Pascal Chazal : L’échec du BIM dans la construction repose sur deux raisons principales : nos organisations segmentées et notre habitude de réinventer l’eau chaude pour chaque projet. Malgré les efforts de nombreux acteurs, le BIM n’a pas apporté les avantages escomptés. Cependant, la construction Hors-site offre la possibilité de changer la donne. En produisant des éléments en usine, comme des façades, des salles de bains ou des modules de chambres, il devient possible de bénéficier pleinement des avantages du BIM.

SBA : Pouvez-vous nous parler de Zen Modular et de son approche innovante ?

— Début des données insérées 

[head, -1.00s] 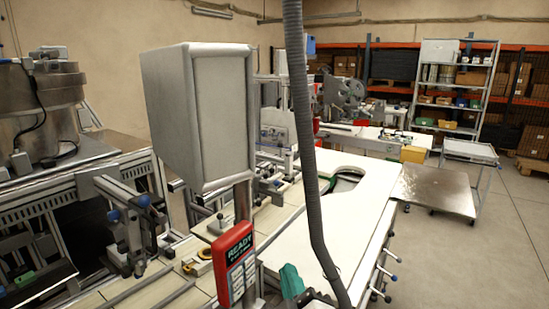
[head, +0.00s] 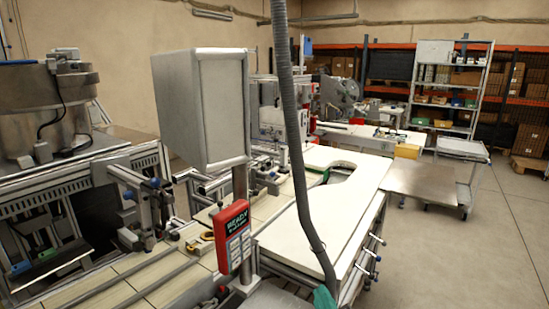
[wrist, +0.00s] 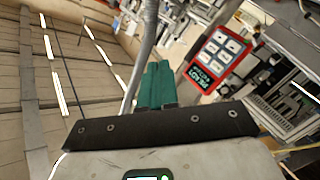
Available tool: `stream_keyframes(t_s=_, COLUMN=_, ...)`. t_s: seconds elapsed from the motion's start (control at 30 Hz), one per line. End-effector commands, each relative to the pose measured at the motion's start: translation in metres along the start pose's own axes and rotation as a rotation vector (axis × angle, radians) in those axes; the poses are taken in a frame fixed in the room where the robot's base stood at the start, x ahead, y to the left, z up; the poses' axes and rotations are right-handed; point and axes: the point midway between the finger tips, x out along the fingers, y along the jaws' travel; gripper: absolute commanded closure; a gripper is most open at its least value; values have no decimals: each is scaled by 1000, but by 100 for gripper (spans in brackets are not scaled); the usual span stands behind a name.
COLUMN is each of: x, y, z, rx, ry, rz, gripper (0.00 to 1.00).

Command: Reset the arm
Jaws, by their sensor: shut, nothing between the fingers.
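My gripper (wrist: 157,84) shows in the wrist view as two teal fingers beyond a black bracket. The fingers are side by side and shut, with nothing held between them. A teal tip of it also shows at the bottom edge of the head view (head: 323,298), low beside the white worktop (head: 318,225). The rest of the arm is mostly out of the head view.
A red button panel (head: 233,236) on a post stands left of the worktop and shows close to the fingers in the wrist view (wrist: 215,55). A grey hose (head: 294,130) hangs in front. A large grey box (head: 200,108) stands above the panel. Floor at right (head: 450,265) is clear.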

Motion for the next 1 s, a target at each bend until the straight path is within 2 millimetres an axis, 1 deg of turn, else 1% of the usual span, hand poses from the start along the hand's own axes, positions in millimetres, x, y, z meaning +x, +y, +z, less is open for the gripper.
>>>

Pascal Chazal : Zen Modular est une startup qui offre des chambres pour étudiants, seniors ou l’hôtellerie, conçues en DfMA (Design for Manufacture & Assembly) pour les meilleurs usages. Ces chambres offrent un rapport qualité-prix incomparable et permettent de diviser par deux le délai de chantier, de réduire de 50% l’impact carbone et d’améliorer le bilan financier de l’ensemble de la chaîne de valeur. Le tout dans une démarche de “Smart Buildings”, offrant une meilleure expérience utilisateur et une exploitation facilitée pour le gestionnaire.

SBA : En conclusion, quel avenir voyez-vous pour la construction hors-site en France ?

Pascal Chazal : La construction hors-site est la révolution tant attendue par le monde de l’immobilier. Les technologies existent, et il nous suffit de changer un peu nos habitudes pour améliorer nos chantiers, créer des emplois industriels et participer à la réindustrialisation de la France. C’est une opportunité que nous ne pouvons pas nous permettre de manquer.